What's that, @pickover? Shiver in ecstasy, you say? Just for a change.

shapes

That's neat. But why?

Let's suppose the circles all have radius 1, without loss of generality. Then the triangle's side lengths are (in decreasing order) $2\sin\left( \piby 5 \right)$, $2\sin\left( \piby 6 \right)$ and $2\sin\left( \piby {10} \right)$.

Those will form a right-angled triangle if $\sin^2\left( \piby 5 \right) = \sin^2\left( \piby 6 \right) + \sin^2\left( \piby {10} \right)$. And… well, is it?

Let's consider $Z = \sin^2\left( \piby 5 \right) – \sin^2\left( \piby 6 \right) – \sin^2\left( \piby {10} \right)$, which ought to end up as 0 to give us a right angle.

My first thought is, I don't much like those $\sin^2$s. They'd be much nicer if they were $\cos$s. Luckily, there's an identity: $2\sin^2(x) \equiv 1- \cos(2x)$.

If we double everything, that makes it a bit easier:

$Z = 1 – \cos\left(\frac{2}{5}\pi\right) – 2 + \cos\left(\piby 3\right) + \cos\left(\piby 5 \right)$

And of course, we know that $\cos\left(\piby 3\right) = \frac {1}{2}$, so we can tidy up:

$Z = -\frac{1}{2} + \cos\left(\piby 5 \right) – \cos\left(\frac{2}{5}\pi\right)$. (*)

Now for the cosines

Now let's have a look at $\cos\left(\piby 5 \right) – \cos\left(\frac{2}{5}\pi\right)$. I shall call that $H$.

Using the cosine difference formula, $H = 2 \cos\left(\frac{2}{5}\pi\right)\cos\left(\piby 5\right)$.

Squaring the original $H$ gives $H^2 = \cos^2\left(\piby 5\right) – H + \cos^2\left(\frac{2}{5}\pi\right)$.

Doubling everything, as is normal procedure when $\cos^2$s show up: $2H^2 + 2H = 2\cos^2\left(\piby 5\right) + 2\cos^2\left(\frac{2}{5}\pi\right)$.

However, we know that $2\cos^2(x) = \cos(2x)+1$, which gives:

$2H^2 + 2H = \left(1+ \cos\left(\frac{2}{5}\pi\right)\right) + \left(1 + \cos\left(\frac{4}{5}\pi\right)\right)$.

Meanwhile, $\cos\left(\frac{4}{5}\pi\right) = – \cos\left(\piby 5\right)$, so the right hand side becomes $2 – H$.

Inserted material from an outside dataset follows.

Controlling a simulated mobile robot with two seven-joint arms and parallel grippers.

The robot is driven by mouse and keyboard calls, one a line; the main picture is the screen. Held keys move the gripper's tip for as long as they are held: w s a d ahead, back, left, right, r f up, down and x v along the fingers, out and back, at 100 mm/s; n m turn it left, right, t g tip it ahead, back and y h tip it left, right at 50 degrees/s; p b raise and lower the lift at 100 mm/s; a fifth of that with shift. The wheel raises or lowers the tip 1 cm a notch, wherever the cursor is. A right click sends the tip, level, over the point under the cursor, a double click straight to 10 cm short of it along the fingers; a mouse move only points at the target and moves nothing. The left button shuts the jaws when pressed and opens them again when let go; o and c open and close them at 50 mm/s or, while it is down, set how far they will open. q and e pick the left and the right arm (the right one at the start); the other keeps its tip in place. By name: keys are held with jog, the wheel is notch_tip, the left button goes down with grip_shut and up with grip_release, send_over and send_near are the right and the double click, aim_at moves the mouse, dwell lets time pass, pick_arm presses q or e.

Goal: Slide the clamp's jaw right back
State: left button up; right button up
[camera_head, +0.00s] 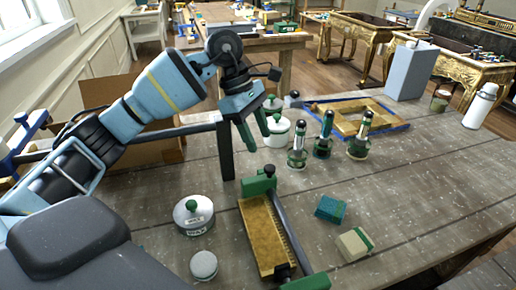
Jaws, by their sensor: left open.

We end up with $2H^2 + 3H – 2 = 0$, which factorises nicely as $(2H-1)(H+2)=0$, so $H = \frac{1}{2}$ or $H= -2$. Since the component parts of $H$ are both smaller in magnitude than 1, $H = \frac{1}{2}$ is the only sensible answer.

Argh! A Ninja!

“Roots of unity!” hissed the Mathematical Ninja. “$2\cos\left(\frac{2}{5}\pi\right) + 2\cos\left(\frac{4}{5}\pi\right) + 1 = 0$ so $2\left( \cos\left(\frac{2}{5}\pi\right) – \cos\left(\frac{1}{5}\pi\right)\right) = -1$. That’s $-2H = -1$. Would you like a tombstone?”

“Uh…”

“$\blacksquare$.”

“Thank you.”

So, where were we?

Oh yeah! Going back to (*), we've got $Z = -\frac{1}{2} + H$, so $Z = 0$ and our triangle is right-angled. Phew!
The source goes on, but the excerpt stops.